PLAN 75: Article
Research on Transformation of Art as Intellectual and Commercial Pursuit
Kristel Smentek has received an award for the most distinguished doctoral dissertation in North America from the Council of Graduate Schools, an organization of over 500 institutions of higher education in the US and Canada; their Distinguished Dissertation Awards are the nation’s most prestigious honor for doctoral dissertations.
Recently appointed Assistant Professor of History, Theory and Criticism of Architecture and Art in the Department of Architecture, Smentek received the 2009 Award in Humanities and Fine Arts for her dissertation Art, Commerce and Scholarship in the Age of Enlightenment: Pierre-Jean Mariette and the Making of Art History.
Her research analyzed the scholarly and business careers of a celebrated 18th century French art collector, dealer and historian as a microcosm of the transformation of art as both an intellectual and commercial pursuit. Smentek earned her doctorate in Art History from the University of Delaware in 2008.

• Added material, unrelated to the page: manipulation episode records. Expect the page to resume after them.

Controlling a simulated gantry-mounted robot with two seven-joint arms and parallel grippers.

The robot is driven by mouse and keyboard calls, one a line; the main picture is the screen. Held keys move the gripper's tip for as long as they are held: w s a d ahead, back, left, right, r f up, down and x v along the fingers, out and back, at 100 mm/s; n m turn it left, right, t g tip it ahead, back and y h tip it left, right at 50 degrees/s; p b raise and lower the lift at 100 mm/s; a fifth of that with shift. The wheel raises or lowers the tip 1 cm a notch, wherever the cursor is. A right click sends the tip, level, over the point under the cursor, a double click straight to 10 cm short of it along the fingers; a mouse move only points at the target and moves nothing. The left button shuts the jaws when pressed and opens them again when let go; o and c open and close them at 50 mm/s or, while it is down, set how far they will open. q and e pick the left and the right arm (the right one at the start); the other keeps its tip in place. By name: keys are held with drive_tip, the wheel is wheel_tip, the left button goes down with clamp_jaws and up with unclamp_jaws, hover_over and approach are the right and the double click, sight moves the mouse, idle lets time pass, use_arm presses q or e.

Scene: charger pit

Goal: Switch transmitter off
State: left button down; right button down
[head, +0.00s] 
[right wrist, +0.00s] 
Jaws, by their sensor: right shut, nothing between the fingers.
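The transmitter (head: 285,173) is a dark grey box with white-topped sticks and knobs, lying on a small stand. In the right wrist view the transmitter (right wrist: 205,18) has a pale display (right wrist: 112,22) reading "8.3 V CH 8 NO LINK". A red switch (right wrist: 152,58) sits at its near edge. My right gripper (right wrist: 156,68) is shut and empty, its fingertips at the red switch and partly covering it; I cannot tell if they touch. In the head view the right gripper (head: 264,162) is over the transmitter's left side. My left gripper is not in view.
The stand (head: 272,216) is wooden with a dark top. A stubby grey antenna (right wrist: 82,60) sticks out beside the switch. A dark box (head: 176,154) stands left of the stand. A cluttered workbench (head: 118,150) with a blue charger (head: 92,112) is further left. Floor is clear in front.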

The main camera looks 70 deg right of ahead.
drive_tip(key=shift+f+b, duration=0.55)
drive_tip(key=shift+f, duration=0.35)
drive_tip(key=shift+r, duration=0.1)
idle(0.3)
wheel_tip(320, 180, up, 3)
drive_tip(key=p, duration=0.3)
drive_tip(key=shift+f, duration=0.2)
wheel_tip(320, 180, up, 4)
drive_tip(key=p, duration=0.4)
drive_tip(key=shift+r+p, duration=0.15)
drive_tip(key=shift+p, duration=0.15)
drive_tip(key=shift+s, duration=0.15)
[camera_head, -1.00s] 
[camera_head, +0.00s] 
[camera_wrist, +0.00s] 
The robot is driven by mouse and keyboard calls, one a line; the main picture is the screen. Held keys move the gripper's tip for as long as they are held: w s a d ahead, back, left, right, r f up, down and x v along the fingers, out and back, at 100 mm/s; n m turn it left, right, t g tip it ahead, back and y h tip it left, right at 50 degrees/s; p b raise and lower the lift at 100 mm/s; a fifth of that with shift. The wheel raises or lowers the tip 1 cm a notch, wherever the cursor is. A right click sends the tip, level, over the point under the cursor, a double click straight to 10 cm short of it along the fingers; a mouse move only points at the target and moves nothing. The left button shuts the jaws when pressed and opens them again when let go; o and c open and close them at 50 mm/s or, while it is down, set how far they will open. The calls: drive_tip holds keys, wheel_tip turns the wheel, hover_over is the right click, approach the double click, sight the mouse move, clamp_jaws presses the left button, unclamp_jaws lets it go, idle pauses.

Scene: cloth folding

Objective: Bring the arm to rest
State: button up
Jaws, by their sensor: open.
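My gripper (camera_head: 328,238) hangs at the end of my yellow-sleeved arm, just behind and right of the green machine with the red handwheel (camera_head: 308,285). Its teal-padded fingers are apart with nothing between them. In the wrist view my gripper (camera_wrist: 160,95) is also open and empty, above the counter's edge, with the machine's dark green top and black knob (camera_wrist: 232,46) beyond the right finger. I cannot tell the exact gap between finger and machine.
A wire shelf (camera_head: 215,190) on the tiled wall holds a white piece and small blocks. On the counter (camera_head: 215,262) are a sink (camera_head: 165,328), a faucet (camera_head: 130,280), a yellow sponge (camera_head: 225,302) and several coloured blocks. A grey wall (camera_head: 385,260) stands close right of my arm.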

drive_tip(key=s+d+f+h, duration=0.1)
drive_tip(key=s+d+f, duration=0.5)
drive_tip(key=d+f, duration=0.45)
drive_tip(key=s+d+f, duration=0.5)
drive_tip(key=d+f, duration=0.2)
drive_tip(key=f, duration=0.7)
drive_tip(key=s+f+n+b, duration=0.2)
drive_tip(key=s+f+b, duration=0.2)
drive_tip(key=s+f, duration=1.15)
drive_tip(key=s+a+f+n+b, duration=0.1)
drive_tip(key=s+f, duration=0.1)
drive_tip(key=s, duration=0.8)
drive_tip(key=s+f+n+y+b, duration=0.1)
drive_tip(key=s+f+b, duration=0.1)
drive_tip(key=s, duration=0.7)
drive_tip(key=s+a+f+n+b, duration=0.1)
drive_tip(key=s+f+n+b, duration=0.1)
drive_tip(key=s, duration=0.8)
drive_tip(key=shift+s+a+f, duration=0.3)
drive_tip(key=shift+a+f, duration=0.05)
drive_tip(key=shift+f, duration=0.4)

Bestowed annually since 1982, the CGS awards recognize recent doctoral recipients who have already made unusually significant and original contributions to their fields. The awards are sponsored by the dissertation publisher ProQuest and an independent committee from the Council of Graduate Schools selects the winners; two awards are given each year, rotating among four general areas of scholarship. The winners receive a $2K honorarium and travel to the awards ceremony.